Sonochemical activation-assisted biosynthesis of Au/Fe(3)O(4) nanoparticles and sonocatalytic degradation of methyl orange

In this research, a sonochemical activation-assisted biosynthesis of Au/Fe(3)O(4) nanoparticles is proposed. The proposed synthesis methodology incorporates the use of Piper auritum (an endemic plant) as reducing agent and in a complementary way, an ultrasonication process to promote the synthesis of the plasmonic/magnetic nanoparticles (Au/Fe(3)O(4)). The synergic effect of the green and sonochemical synthesis favors the well-dispersion of precursor salts and the subsequent growth of the Au/Fe(3)O(4) nanoparticles. The hybrid green/sonochemical process generates an economical, ecological and simplified alternative to synthesizing Au/Fe(3)O(4) nanoparticles whit enhanced catalytic activity, pronounced magnetic properties. The morphological, chemical and structural characterization was carried out by high- resolution Scanning electron microscopy (HR-SEM), Energy Dispersive X-Ray Spectroscopy (EDS) and X-Ray diffraction (XRD), respectively.
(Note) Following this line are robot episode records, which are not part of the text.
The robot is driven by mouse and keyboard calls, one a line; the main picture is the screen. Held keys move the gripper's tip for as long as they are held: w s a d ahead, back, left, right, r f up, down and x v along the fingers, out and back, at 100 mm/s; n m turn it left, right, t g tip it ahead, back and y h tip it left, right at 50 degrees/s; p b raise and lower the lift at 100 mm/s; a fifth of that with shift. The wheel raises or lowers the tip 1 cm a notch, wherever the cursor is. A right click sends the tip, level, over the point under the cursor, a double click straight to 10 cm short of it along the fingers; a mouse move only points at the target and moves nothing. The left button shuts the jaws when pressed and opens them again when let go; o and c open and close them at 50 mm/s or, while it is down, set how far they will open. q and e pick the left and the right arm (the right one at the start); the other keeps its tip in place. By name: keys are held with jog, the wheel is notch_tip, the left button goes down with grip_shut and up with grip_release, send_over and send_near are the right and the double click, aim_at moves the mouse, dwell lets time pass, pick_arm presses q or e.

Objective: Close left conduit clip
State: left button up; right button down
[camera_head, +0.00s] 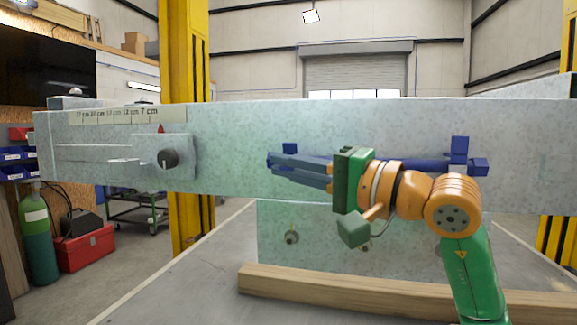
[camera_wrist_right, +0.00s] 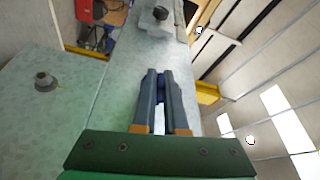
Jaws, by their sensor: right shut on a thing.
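The left conduit clip (camera_head: 290,148) is a small dark blue piece on the face of the galvanised beam (camera_head: 230,125). Only its upper part shows above my right gripper's fingers in the head view. My right gripper (camera_head: 273,164) reaches in from the right, its fingers pointing left along the beam at the clip. In the right wrist view the fingers (camera_wrist_right: 160,76) are close together with a bit of dark blue between them. It is shut on the left clip, whose lower part is hidden. My left gripper is not in view.
A second blue clip (camera_head: 459,150) sits farther right on the beam, with a blue conduit end (camera_head: 479,167). A black knob (camera_head: 168,159) on a sliding plate is at the beam's left. A wooden bar (camera_head: 350,292) lies below on the grey table.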

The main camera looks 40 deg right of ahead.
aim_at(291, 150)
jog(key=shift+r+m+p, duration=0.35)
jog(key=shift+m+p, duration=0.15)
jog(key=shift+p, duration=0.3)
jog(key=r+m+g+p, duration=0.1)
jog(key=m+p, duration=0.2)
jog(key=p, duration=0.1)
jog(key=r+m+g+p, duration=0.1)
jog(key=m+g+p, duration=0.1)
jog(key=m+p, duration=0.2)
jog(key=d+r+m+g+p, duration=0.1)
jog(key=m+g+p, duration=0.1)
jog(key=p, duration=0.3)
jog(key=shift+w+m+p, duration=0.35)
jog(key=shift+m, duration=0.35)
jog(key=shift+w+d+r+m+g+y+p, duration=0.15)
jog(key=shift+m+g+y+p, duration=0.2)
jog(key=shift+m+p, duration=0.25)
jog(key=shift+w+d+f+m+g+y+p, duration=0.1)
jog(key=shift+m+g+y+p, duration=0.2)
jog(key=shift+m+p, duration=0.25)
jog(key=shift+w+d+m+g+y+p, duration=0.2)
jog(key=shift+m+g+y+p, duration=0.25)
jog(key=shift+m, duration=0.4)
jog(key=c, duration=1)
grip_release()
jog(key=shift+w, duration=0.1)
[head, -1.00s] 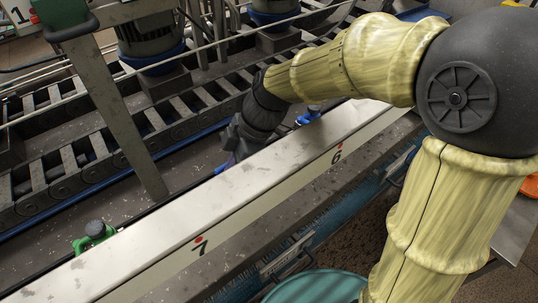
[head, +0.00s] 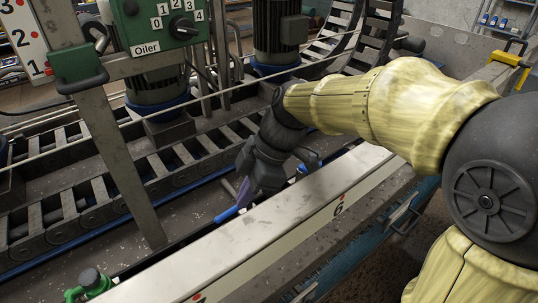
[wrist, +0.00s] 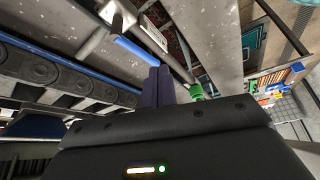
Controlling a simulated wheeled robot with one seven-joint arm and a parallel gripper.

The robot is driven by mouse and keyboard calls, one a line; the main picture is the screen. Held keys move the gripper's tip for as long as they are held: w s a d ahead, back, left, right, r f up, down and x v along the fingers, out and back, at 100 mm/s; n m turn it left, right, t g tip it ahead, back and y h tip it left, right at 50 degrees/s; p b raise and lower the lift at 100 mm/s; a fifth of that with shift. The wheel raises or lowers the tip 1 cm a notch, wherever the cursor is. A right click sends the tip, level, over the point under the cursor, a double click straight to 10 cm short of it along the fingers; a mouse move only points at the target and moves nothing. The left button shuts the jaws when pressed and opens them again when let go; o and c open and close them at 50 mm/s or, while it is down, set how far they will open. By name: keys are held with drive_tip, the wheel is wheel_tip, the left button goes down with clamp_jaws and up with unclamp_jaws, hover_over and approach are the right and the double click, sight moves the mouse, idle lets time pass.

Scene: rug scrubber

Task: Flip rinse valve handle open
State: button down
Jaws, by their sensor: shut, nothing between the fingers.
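A blue lever handle (head: 228,214) lies low beside the pale metal rail in the head view, just in front of my gripper (head: 241,192). In the wrist view a long blue handle (wrist: 136,50) runs to a metal fitting, just beyond the fingertips of my gripper (wrist: 158,68). The dark purple fingers are together with nothing between them. I cannot tell whether they touch the handle. A green valve handle (head: 92,283) with a dark cap is farther along the rail at lower left, and green also shows in the wrist view (wrist: 197,92).
The pale rail (head: 240,245), marked 6, runs diagonally past the gripper. Behind it are a slatted conveyor (head: 100,195), a steel post (head: 108,150) and a green Oiler panel (head: 165,25). A thin cable (head: 210,85) crosses above the conveyor. The wet floor strip between is open.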

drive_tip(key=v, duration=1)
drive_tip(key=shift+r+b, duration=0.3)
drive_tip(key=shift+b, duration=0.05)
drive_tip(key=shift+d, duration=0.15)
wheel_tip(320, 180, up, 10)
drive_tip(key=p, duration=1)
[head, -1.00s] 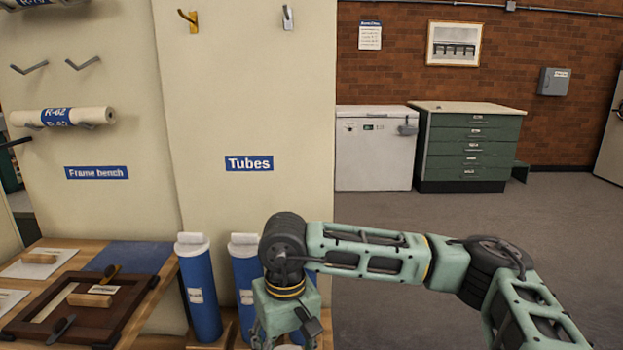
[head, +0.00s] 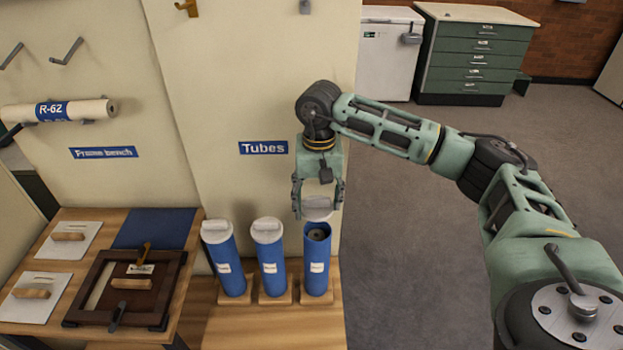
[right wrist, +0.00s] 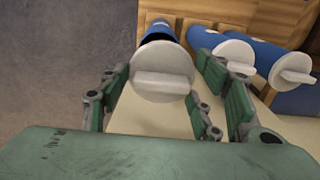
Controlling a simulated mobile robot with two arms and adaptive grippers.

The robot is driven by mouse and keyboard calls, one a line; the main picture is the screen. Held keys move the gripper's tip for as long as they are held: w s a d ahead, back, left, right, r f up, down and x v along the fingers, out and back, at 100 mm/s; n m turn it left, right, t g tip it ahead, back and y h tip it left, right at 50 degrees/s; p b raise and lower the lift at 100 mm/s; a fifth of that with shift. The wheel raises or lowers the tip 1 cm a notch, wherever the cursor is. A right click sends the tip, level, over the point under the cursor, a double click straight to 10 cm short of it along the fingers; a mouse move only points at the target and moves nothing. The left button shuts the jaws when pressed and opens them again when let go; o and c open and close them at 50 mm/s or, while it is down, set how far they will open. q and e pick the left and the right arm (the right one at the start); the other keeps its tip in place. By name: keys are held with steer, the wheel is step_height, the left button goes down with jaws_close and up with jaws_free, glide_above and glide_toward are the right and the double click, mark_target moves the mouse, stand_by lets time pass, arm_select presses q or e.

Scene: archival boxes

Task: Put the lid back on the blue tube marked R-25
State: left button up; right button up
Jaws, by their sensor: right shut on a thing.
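An open blue tube (head: 317,262) stands upright at the right end of a row of three, with something dark inside its mouth. Its small label is too small to read. My right gripper (head: 319,200) is shut on a white lid (head: 318,212) just above this tube, apart from its rim as far as I can tell. In the right wrist view the round lid (right wrist: 162,72) with its grip bar sits between the fingers, and the blue tube (right wrist: 160,28) shows partly behind it. My left gripper is not in view.
Two blue tubes with white lids, the middle one (head: 268,258) and the left one (head: 224,260), stand close beside on wooden bases. A bench with a dark frame (head: 165,290) is at the left. A "Tubes" sign (head: 263,148) is on the panel behind. Grey floor lies free at right.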

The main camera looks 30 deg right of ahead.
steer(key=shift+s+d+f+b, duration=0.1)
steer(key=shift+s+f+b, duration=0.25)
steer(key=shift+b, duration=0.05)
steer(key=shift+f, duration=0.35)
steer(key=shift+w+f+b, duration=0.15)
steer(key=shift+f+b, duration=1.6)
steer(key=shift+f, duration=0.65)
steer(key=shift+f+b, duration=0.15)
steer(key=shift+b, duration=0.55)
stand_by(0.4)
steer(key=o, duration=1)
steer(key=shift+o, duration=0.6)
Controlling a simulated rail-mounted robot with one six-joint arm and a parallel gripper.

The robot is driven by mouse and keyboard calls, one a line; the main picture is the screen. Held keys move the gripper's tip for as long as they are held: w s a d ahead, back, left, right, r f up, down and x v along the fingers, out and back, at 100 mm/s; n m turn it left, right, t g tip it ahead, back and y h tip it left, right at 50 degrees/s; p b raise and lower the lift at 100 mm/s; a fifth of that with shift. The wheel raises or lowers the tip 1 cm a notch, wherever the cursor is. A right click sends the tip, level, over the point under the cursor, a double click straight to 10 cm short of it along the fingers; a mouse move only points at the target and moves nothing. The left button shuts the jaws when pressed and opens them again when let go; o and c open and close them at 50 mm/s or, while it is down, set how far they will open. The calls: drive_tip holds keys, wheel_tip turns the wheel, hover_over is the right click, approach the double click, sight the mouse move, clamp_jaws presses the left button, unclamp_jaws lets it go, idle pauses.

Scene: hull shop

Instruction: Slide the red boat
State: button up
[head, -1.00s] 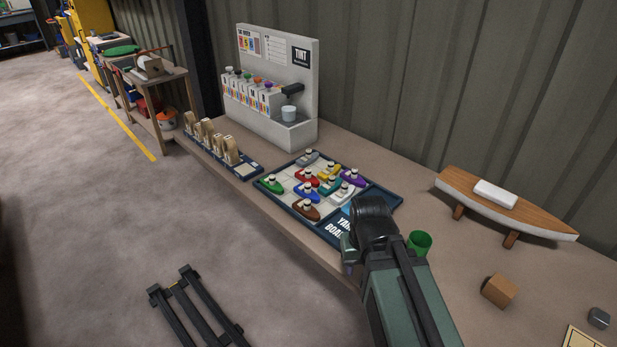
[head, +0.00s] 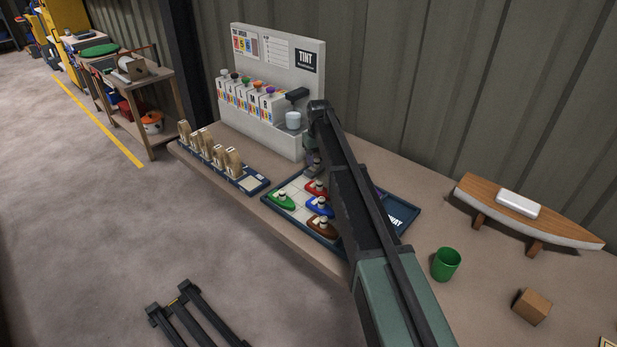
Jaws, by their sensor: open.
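My gripper (head: 313,167) is over the far end of the board, just above and behind the red boat in the picture. It is open; whether it touches any boat cannot be told. My arm hides the board's right part and most other boats.
The tint machine (head: 264,130) stands behind the board, close to my gripper. A row of wooden pieces in a rack (head: 250,184) is to the left. A green cup (head: 446,264), a wooden block (head: 532,306) and a model hull (head: 530,208) are to the right.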

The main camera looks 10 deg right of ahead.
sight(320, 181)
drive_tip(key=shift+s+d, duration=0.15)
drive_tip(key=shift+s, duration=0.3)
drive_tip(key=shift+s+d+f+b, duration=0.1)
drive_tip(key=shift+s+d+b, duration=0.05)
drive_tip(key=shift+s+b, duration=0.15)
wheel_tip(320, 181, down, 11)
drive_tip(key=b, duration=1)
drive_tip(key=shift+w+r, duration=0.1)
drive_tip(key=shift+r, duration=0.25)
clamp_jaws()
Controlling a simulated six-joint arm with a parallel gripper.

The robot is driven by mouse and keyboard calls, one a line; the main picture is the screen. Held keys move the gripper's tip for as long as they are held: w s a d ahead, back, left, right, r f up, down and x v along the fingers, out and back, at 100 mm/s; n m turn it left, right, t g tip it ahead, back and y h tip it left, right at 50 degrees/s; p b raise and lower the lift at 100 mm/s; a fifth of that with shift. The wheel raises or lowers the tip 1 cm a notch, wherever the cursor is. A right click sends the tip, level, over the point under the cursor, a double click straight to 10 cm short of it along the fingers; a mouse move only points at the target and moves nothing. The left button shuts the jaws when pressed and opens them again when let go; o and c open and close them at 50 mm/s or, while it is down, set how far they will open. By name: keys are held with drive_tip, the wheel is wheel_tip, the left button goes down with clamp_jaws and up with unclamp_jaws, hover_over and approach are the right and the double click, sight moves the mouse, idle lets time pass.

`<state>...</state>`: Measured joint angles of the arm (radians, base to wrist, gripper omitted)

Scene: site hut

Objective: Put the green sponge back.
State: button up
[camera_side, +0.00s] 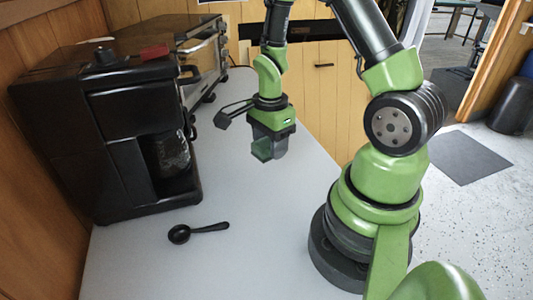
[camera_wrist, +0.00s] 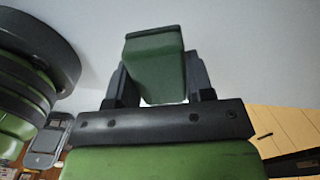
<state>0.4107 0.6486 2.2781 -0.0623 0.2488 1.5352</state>
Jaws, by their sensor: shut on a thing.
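My gripper (camera_side: 268,151) points down above the white counter (camera_side: 240,225), left of my arm's base. It is shut on the green sponge (camera_side: 260,149), which shows between the fingers in the side view. In the wrist view the sponge (camera_wrist: 155,65) is a dark green block between the two grey fingers, sticking out past their tips. It is held clear of the counter. The sponge's usual place cannot be told from these views.
A black coffee maker (camera_side: 75,150) with a glass jug (camera_side: 168,152) stands at the left. A red object (camera_side: 154,51) lies on its top. A toaster oven (camera_side: 207,58) stands behind. A black scoop (camera_side: 198,231) lies in front. The middle of the counter is clear.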

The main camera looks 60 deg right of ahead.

Ultraviolet–visible (UV–vis) and X-ray photoelectron (XPS) spectroscopy confirm the Au/Fe(3)O(4) nanoparticles obtention. The magnetic properties were evaluated by a vibrating sample magnetometer (VSM). Superparamagnetic behavior, of the Au/ Fe(3)O(4) nanoparticles was observed (M(s) = 51 emu/g and H(c) = 30 Oe at 300 K). Finally, the catalytic activity was evaluated by sonocatalytic degradation of methyl orange (MO). In this stage, it was possible to achieve a removal percentage of 91.2% at 15 min of the sonocatalytic process (160 W/42 kHz). The initial concentration of the MO was 20 mg L(−1), and the Fe3O4-Au dosage was 0.075 gL(−1). The MO degradation process was described mathematically by four kinetic adsorption models: Pseudo-first order model, Pseudo-second order model, Elovich and intraparticle diffusion model.